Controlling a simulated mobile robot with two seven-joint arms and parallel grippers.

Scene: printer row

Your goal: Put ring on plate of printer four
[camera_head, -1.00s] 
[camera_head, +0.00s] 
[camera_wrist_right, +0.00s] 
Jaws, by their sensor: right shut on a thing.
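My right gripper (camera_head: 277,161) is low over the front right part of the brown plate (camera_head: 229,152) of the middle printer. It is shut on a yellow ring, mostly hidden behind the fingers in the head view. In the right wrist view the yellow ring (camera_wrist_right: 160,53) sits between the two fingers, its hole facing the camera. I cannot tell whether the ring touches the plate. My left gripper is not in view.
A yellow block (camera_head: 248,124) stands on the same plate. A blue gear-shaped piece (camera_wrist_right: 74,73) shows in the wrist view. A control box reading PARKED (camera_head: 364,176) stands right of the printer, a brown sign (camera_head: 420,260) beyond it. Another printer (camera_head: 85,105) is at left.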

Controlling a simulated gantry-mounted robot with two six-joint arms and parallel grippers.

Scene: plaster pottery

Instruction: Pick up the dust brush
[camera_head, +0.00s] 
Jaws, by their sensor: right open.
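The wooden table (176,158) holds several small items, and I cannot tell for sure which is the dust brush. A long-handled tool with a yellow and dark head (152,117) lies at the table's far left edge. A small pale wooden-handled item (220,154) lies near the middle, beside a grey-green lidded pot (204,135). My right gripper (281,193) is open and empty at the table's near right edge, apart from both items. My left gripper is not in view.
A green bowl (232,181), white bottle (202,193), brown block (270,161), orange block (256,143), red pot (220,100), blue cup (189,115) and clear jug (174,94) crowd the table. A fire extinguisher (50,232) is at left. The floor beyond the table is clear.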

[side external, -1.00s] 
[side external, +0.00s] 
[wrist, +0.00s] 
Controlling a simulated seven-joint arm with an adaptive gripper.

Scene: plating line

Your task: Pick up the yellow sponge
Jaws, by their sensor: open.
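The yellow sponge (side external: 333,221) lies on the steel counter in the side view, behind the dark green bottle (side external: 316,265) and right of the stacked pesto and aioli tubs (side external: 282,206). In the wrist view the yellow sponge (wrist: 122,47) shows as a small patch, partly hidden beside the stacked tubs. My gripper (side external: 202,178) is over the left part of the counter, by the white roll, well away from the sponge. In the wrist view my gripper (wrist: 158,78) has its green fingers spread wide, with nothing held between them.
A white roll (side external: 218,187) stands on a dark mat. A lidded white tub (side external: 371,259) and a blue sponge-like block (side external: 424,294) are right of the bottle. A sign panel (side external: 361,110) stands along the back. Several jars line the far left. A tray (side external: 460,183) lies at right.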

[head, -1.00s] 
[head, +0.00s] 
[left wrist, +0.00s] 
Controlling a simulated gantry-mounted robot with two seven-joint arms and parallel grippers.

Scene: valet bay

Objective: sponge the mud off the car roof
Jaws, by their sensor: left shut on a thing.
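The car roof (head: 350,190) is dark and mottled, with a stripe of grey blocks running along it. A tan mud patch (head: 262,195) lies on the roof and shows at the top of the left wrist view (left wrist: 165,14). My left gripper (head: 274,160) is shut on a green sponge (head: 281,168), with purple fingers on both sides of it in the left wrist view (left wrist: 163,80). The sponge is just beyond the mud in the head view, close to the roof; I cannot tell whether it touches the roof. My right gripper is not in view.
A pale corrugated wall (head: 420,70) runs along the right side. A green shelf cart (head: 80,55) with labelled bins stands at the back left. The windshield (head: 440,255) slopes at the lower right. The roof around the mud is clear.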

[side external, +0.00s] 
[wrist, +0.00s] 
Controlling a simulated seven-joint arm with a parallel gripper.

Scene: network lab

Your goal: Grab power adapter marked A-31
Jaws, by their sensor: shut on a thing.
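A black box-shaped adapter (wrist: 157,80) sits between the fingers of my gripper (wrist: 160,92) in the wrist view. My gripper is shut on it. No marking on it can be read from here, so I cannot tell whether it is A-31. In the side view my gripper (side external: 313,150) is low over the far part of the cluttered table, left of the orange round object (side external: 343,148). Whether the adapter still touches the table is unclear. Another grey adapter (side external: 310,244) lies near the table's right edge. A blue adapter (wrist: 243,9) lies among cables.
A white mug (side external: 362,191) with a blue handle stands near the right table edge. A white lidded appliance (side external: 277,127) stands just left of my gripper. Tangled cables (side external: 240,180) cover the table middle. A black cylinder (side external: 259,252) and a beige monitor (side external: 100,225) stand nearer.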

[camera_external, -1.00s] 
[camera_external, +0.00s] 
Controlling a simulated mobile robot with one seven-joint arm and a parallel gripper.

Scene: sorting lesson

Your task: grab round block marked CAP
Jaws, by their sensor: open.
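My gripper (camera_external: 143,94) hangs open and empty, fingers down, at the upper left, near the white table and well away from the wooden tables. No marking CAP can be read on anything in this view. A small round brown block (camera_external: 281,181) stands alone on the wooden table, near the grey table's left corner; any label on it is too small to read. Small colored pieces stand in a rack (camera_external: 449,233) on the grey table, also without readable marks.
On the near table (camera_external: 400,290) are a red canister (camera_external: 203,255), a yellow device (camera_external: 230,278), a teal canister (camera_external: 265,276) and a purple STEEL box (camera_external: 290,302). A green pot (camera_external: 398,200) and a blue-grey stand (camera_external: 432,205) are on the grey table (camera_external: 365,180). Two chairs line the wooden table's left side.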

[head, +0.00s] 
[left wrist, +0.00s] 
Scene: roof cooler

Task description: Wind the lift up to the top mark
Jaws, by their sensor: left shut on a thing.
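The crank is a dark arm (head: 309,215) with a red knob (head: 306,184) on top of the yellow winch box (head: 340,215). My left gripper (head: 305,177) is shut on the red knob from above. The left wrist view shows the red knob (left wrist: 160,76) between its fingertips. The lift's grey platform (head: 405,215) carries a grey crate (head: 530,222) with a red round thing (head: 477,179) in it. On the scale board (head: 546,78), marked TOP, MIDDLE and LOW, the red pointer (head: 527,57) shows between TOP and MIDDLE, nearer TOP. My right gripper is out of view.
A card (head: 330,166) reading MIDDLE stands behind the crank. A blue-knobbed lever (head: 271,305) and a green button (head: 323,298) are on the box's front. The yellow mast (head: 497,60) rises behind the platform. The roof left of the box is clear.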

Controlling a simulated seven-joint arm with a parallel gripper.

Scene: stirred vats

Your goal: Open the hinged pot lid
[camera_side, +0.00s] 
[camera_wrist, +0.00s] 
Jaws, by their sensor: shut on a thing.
※
WORK TO COMPLETE » Give back the lines above exactly, from the one with "[camera_wrist, +0.00s]" through the last line.

RESPONSE TO THIS TASK »
[camera_wrist, +0.00s] 
Jaws, by their sensor: shut on a thing.

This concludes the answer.